1 Mit dem angefochtenen Erkenntnis des Landesverwaltungsgerichts Niederösterreich (im Folgenden: Verwaltungsgericht) wurde die Revisionswerberin - durch mit einer Maßgabe hinsichtlich der gesetzten Fristen erfolgte Abweisung der von ihr gegen den Bescheid der Bezirkshauptmannschaft Wiener Neustadt (belangte Behörde) vom 18. Oktober 2021 erhobenen Beschwerde und gleichzeitige Stattgabe der Beschwerde des handelsrechtlichen Geschäftsführers der Revisionswerberin gemäß § 74 Abfallwirtschaftsgesetzes 2002 (AWG 2002) verpflichtet, auf dem Grundstück Nr. .302, KG S., gelagerte Kunststoffabfälle mit einem Gesamtvolumen von rund 29.780 m 3 bis spätestens 31. August 2024 zu entfernen und ordnungsgemäß behandeln zu lassen sowie bis spätestens 30. September 2024 entsprechende Entsorgungsnachweise vorzulegen. Eine Revision an den Verwaltungsgerichtshof ließ das Verwaltungsgericht zu.

2 Dem angefochtenen Erkenntnis liegt nachstehender, insoweit unstrittiger Sachverhalt zugrunde:

Bei den auf dem genannten Grundstück auf zwei aufgrund getrennter Lagerflächen voneinander unterscheidbaren Haufwerken lagernden Materialien handelt es sich um ein Gemenge aus sogenannten Spuckstoffen, diversen Kunststoffen, Folien, Papier, Holz, gepressten Kunststoffballen und Big Packs mit Hartkunststoffen mit einer Gesamtkubatur von rund 29.780 m 3 .

3 Beide genannten Haufwerke enthalten jeweils Abfälle, zu deren ordnungsgemäßer Entfernung vor Erlassung des Bescheides der belangten Behörde vom 18. Oktober 2021 bereits gegenüber der H. Gesellschaft für Umwelttechnik Ges.m.b.H. sowie gegenüber der A.ges.m.b.H. rechtskräftige Bescheide ergangen waren.

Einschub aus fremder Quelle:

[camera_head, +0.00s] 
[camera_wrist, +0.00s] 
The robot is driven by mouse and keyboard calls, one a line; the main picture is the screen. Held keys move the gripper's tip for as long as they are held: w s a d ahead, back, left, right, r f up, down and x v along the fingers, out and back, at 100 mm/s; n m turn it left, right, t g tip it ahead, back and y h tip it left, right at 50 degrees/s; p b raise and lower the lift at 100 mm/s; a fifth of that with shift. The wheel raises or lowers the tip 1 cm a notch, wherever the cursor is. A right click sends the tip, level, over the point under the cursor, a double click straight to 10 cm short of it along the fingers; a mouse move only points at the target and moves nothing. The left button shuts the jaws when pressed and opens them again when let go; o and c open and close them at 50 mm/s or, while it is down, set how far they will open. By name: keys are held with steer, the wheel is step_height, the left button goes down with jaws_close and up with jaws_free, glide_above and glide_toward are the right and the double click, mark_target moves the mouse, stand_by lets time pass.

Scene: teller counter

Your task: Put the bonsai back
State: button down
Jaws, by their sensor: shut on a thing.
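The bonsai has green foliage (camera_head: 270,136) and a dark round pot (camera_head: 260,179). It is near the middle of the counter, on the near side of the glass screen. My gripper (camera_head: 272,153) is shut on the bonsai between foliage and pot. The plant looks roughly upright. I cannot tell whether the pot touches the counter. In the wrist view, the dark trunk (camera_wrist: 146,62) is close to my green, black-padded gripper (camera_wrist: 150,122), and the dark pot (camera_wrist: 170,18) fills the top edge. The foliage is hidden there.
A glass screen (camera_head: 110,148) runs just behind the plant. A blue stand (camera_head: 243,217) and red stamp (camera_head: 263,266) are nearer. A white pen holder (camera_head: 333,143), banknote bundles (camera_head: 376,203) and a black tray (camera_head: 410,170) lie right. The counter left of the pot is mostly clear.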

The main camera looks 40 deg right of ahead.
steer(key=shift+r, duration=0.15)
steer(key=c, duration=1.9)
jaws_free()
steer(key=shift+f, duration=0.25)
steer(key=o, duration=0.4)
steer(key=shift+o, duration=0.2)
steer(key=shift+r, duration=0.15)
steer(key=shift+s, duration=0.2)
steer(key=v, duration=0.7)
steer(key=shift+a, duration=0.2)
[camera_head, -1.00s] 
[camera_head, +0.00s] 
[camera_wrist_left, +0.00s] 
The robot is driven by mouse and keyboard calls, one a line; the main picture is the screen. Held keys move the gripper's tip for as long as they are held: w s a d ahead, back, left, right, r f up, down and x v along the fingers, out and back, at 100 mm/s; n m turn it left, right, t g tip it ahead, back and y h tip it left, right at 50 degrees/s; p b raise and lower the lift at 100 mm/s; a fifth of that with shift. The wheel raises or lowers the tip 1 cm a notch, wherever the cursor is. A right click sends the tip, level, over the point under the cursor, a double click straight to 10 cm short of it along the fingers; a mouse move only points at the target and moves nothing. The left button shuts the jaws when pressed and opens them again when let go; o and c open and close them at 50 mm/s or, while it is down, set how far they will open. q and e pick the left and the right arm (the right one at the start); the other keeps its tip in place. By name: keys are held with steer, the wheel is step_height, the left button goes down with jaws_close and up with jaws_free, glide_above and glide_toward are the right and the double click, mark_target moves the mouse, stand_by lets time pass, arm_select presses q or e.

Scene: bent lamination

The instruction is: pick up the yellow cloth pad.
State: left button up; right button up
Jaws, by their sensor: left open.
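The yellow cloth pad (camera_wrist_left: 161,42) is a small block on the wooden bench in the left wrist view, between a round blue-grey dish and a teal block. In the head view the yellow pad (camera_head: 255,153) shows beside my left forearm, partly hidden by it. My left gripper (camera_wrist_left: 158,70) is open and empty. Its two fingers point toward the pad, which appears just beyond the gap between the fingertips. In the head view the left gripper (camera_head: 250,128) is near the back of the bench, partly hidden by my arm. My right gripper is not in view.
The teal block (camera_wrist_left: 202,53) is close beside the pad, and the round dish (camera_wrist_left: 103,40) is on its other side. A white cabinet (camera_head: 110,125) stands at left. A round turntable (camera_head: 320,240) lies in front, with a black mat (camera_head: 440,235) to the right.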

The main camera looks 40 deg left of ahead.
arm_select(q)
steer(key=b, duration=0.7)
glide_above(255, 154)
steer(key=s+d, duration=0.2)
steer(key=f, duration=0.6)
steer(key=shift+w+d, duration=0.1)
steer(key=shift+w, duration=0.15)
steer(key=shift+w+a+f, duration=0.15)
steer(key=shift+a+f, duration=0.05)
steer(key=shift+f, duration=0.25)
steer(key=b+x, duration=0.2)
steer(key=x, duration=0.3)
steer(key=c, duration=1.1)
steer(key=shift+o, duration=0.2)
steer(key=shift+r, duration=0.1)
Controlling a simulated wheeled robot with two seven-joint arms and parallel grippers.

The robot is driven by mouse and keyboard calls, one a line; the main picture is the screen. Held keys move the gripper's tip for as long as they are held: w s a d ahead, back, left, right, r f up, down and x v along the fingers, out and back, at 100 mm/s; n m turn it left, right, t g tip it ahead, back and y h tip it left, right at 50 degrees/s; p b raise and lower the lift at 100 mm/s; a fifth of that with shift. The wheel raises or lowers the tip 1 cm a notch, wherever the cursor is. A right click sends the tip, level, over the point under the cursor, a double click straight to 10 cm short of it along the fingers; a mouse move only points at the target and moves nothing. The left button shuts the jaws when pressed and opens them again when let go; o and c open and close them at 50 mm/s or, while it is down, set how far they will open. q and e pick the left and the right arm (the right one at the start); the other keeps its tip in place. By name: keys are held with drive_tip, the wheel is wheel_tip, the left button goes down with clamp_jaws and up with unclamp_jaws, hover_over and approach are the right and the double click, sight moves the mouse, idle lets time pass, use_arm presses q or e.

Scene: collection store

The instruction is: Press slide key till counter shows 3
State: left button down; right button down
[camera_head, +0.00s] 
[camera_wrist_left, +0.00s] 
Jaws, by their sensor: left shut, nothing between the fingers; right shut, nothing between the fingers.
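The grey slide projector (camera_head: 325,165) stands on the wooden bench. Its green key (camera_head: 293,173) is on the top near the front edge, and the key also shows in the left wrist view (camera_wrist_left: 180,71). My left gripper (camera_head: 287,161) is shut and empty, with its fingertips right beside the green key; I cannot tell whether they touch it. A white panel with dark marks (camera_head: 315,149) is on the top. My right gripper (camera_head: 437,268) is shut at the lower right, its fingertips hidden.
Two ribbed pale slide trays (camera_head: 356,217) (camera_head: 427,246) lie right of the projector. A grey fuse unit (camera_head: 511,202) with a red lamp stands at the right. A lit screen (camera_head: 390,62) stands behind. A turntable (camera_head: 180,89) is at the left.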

4 So wurde mit Bescheid der belangten Behörde vom 2. Mai 2002 in der Fassung der Berufungsentscheidung des Landeshauptmannes von Niederösterreich vom 28. Jänner 2005 die A.ges.m.b.H. zur Beseitigung der im Freien gelagerten Kunststoff- und Spuckstoffabfälle verpflichtet. Mit Bescheid der belangten Behörde vom 21. Juli 2003 wurde die A.ges.m.b.H. verpflichtet, sämtliche Lagerungen von Kunststoffabfällen in der dort befindlichen Lagerhalle direkt nördlich der durch die Halle führenden Gleise in näher genanntem Ausmaß an Feinfraktionen aus Kunststoffen zu entfernen und die Abfälle ordnungsgemäß zu entsorgen. Am 11. Dezember 2003 stellte ein Amtssachverständiger für Deponietechnik und Gewässerschutz fest, dass die vom Bescheid vom 21. Juli 2003 umfassten Kunststoffabfälle und Spuckstoffe aus der Halle entfernt, aber anstelle einer ordnungsgemäßen Entsorgung lediglich auf die angrenzende Freilagerhalde transferiert worden seien.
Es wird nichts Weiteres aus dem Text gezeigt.